Manipulation... cynique ?
Non, ce n’est pas du cynisme, mais la réaction instinctive d’une personne qui a mal. Ce n’est pas délibéré. Mes personnages ne veulent faire souffrir personne.  D’habitude on voit au cinéma soit des relations amoureuses soit des rapports de franche hostilité entre adversaires déclarés, et moins souvent des relations en demi-teinte dans lesquelles l’inconfort naît de façon indéfinissable. C’est Marte G. Christensen qui a eu l’idée de cette amitié destructrice.

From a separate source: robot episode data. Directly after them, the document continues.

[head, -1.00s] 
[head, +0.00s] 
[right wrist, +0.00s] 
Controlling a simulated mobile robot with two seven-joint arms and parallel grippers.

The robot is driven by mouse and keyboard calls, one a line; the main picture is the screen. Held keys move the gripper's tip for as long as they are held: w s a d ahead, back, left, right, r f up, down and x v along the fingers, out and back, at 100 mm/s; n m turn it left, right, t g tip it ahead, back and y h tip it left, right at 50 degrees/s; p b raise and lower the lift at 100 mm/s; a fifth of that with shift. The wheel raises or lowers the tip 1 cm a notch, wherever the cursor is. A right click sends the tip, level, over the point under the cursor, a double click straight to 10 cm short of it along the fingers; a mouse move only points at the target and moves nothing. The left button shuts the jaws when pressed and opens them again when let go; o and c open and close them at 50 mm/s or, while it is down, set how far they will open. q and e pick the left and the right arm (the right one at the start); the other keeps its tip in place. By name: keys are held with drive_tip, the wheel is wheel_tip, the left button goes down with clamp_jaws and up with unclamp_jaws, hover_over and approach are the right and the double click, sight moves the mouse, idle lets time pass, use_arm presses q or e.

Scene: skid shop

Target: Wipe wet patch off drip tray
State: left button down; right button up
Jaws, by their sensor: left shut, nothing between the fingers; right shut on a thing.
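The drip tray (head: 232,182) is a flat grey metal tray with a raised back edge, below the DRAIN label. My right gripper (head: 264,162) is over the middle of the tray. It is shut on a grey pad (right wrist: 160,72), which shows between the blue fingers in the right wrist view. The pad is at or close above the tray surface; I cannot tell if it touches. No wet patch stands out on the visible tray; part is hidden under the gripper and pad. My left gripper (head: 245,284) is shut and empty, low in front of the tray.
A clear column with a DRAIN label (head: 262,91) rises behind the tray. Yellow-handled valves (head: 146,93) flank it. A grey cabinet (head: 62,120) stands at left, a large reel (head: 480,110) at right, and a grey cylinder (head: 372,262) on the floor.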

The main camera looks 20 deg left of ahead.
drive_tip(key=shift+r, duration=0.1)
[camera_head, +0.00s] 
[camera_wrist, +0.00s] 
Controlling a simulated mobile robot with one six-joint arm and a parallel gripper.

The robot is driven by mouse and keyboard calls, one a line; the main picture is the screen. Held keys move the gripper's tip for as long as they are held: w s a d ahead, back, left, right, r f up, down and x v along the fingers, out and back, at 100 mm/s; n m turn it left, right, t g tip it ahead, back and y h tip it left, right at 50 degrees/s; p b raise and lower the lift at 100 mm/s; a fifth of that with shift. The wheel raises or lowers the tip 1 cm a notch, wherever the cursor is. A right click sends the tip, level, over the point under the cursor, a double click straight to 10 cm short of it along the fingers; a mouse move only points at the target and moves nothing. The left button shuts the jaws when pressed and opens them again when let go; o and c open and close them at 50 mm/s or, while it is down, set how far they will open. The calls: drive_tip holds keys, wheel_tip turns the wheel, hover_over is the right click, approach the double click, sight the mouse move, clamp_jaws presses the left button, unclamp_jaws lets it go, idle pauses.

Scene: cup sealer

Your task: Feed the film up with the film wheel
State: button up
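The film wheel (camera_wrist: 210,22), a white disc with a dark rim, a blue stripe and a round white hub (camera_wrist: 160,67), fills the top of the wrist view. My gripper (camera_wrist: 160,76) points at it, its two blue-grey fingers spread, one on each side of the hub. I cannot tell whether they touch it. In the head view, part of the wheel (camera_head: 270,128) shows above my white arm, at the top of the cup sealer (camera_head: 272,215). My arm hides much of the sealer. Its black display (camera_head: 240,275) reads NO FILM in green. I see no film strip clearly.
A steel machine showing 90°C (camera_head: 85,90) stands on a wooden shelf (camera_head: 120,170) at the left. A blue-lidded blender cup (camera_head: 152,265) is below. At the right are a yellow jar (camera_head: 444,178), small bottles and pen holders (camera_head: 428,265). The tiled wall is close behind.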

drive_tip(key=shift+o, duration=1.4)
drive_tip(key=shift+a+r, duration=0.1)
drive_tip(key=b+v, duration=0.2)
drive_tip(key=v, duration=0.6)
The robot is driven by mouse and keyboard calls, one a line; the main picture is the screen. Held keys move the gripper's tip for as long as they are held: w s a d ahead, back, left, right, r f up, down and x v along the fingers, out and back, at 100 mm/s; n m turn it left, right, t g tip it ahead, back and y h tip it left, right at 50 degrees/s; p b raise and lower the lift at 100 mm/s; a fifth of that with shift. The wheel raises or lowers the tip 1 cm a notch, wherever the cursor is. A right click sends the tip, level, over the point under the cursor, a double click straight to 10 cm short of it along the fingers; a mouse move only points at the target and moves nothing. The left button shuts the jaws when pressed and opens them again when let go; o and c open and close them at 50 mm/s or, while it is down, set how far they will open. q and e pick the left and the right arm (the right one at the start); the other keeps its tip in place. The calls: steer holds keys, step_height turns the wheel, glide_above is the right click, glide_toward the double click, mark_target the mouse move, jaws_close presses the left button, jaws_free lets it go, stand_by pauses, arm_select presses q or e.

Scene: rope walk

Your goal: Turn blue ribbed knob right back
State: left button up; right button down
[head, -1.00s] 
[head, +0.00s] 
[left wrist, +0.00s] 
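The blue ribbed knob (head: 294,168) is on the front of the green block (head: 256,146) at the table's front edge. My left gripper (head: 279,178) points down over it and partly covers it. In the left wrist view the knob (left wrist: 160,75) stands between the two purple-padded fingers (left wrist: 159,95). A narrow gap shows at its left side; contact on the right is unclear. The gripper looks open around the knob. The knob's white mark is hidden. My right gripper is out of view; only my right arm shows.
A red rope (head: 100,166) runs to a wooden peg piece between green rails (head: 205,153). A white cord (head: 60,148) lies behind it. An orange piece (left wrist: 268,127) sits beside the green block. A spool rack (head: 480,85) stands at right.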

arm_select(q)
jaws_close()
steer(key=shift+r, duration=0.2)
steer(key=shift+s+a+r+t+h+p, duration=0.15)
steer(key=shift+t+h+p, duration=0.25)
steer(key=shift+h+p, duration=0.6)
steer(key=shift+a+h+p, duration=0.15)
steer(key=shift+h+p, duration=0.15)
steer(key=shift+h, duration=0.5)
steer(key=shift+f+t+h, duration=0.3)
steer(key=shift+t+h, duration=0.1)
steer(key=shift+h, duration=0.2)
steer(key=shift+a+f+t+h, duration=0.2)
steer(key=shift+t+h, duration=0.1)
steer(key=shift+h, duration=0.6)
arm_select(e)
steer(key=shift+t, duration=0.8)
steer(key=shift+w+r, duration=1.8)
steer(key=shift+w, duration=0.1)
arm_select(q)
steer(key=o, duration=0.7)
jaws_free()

J’ai beaucoup discuté avec elle et Silje Storstein avant et pendant l’écriture du scénario et des dialogues: ce fut pour moi une période d’élaboration discontinue au fil de nos rencontres, plus que de création intensive, Je rappelle que mon film est une fiction, même si personnages et acteurs portent les mêmes prénoms.

Film d’horreur, joyeuse comédie, film de vampires, entre autre... vous avez touché à des genres très différents.
C’est vrai... Il y a des similitudes pourtant. Dans mes films on trouve presque toujours un lien émotionnel, un contrat implicite entre des personnes qui vont se mettre à l’épreuve. Définies par les circonstances, les pressions sociales, elles vont tenter de se redéfinir.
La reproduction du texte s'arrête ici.